>> Begin GIVEN ENTRIES

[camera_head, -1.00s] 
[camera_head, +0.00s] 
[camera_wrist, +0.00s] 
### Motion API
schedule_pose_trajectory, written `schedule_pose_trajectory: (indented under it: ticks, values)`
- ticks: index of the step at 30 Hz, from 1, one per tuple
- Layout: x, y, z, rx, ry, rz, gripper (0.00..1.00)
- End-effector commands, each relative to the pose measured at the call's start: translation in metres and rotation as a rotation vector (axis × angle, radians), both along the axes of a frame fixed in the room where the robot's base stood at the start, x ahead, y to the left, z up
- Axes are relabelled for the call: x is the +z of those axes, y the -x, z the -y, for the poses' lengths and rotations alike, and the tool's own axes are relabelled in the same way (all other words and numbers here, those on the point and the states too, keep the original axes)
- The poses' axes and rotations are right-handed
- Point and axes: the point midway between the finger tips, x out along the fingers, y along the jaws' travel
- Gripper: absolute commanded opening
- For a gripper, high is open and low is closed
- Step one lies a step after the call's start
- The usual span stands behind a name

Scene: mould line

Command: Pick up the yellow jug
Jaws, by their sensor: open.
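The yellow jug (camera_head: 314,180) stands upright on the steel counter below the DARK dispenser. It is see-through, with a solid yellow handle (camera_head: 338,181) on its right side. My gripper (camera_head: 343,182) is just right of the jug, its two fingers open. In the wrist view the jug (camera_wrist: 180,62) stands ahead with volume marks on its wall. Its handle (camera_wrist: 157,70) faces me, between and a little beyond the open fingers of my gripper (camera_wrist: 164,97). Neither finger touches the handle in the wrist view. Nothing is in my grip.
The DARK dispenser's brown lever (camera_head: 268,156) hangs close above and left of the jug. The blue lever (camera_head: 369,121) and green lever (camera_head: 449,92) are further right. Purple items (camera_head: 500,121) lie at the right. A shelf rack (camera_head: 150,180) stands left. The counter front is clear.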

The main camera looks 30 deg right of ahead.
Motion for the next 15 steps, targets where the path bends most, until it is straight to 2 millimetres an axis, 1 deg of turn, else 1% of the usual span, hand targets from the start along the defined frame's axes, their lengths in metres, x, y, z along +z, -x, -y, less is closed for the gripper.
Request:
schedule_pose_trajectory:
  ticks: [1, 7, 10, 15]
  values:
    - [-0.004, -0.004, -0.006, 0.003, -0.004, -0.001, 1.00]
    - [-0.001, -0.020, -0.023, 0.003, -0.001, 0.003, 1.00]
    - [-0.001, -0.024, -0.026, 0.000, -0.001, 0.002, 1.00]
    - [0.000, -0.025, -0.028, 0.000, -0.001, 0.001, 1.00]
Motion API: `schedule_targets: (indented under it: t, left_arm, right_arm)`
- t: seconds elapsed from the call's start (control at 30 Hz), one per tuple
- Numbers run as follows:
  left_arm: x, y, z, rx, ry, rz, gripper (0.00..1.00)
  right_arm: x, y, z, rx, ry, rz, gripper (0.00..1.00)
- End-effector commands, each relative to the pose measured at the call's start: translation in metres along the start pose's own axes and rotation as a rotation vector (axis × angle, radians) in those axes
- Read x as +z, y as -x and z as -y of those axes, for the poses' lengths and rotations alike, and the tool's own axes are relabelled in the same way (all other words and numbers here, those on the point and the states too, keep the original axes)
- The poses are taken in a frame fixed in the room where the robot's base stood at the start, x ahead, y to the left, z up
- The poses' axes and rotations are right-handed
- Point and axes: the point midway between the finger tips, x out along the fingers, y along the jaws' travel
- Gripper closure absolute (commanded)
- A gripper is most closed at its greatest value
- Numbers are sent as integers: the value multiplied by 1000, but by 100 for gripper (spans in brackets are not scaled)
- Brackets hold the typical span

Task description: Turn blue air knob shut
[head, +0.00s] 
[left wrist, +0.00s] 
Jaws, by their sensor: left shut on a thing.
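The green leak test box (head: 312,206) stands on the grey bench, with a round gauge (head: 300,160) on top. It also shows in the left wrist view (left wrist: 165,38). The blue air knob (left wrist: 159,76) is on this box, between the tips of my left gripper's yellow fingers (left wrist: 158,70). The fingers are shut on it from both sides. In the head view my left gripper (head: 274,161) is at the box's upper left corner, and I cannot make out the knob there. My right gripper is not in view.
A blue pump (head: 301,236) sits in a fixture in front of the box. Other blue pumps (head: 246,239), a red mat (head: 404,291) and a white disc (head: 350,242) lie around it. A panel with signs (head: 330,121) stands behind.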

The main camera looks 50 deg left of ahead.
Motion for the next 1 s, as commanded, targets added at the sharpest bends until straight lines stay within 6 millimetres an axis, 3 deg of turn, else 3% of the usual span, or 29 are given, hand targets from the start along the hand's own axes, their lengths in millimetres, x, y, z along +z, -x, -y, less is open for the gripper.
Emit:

>> End GIVEN ENTRIES

• **DIRECTIONS FOR THIS TASK**: List each line in the listing that contains the string "absolute".

• **RESPONSE TO THE EXERCISE**:
- Gripper: absolute commanded opening
- Gripper closure absolute (commanded)

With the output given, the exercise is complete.